● **Written task**: Write out the listing exactly as it is given.

● **Dataset section**:
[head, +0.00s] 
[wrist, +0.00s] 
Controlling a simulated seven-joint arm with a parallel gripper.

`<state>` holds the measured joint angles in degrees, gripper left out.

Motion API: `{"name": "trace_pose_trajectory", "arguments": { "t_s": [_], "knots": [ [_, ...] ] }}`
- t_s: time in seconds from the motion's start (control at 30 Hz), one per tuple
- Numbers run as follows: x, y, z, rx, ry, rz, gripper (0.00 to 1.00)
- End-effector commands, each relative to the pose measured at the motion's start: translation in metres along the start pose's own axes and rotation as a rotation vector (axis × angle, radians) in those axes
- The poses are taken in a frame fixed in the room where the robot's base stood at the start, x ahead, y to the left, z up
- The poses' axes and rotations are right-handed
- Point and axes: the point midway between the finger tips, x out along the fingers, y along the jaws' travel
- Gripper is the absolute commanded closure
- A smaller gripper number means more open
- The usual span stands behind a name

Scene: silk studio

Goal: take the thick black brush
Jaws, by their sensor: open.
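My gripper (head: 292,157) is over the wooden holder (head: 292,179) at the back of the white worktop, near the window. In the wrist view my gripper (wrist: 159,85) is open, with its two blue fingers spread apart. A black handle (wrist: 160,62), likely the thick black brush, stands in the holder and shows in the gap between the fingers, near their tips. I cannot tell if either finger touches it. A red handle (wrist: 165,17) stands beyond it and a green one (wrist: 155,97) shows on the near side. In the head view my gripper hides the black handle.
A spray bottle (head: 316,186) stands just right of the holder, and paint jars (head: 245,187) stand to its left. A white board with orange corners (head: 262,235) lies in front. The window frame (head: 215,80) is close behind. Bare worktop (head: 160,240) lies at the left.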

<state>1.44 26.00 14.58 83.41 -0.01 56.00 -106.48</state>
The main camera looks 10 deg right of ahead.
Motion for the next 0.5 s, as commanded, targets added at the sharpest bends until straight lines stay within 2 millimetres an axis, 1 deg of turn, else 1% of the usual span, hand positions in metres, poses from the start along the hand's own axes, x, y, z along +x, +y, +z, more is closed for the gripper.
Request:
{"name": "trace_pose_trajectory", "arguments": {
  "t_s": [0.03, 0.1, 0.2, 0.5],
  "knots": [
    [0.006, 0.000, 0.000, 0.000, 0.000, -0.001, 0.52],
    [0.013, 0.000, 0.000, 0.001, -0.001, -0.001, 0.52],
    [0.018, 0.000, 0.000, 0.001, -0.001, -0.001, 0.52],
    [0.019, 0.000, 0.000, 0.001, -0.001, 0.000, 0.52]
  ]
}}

● **Solution to the exercise**:
[head, +0.00s] 
[wrist, +0.00s] 
Controlling a simulated seven-joint arm with a parallel gripper.

`<state>` holds the measured joint angles in degrees, gripper left out.

Motion API: `{"name": "trace_pose_trajectory", "arguments": { "t_s": [_], "knots": [ [_, ...] ] }}`
- t_s: time in seconds from the motion's start (control at 30 Hz), one per tuple
- Numbers run as follows: x, y, z, rx, ry, rz, gripper (0.00 to 1.00)
- End-effector commands, each relative to the pose measured at the motion's start: translation in metres along the start pose's own axes and rotation as a rotation vector (axis × angle, radians) in those axes
- The poses are taken in a frame fixed in the room where the robot's base stood at the start, x ahead, y to the left, z up
- The poses' axes and rotations are right-handed
- Point and axes: the point midway between the finger tips, x out along the fingers, y along the jaws' travel
- Gripper is the absolute commanded closure
- A smaller gripper number means more open
- The usual span stands behind a name

Scene: silk studio

Goal: take the thick black brush
Jaws, by their sensor: open.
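My gripper (head: 292,157) is over the wooden holder (head: 292,179) at the back of the white worktop, near the window. In the wrist view my gripper (wrist: 159,85) is open, with its two blue fingers spread apart. A black handle (wrist: 160,62), likely the thick black brush, stands in the holder and shows in the gap between the fingers, near their tips. I cannot tell if either finger touches it. A red handle (wrist: 165,17) stands beyond it and a green one (wrist: 155,97) shows on the near side. In the head view my gripper hides the black handle.
A spray bottle (head: 316,186) stands just right of the holder, and paint jars (head: 245,187) stand to its left. A white board with orange corners (head: 262,235) lies in front. The window frame (head: 215,80) is close behind. Bare worktop (head: 160,240) lies at the left.

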<state>1.44 26.00 14.58 83.41 -0.01 56.00 -106.48</state>
The main camera looks 10 deg right of ahead.
Motion for the next 0.5 s, as commanded, targets added at the sharpest bends until straight lines stay within 2 millimetres an axis, 1 deg of turn, else 1% of the usual span, hand positions in metres, poses from the start along the hand's own axes, x, y, z along +x, +y, +z, more is closed for the gripper.
Request:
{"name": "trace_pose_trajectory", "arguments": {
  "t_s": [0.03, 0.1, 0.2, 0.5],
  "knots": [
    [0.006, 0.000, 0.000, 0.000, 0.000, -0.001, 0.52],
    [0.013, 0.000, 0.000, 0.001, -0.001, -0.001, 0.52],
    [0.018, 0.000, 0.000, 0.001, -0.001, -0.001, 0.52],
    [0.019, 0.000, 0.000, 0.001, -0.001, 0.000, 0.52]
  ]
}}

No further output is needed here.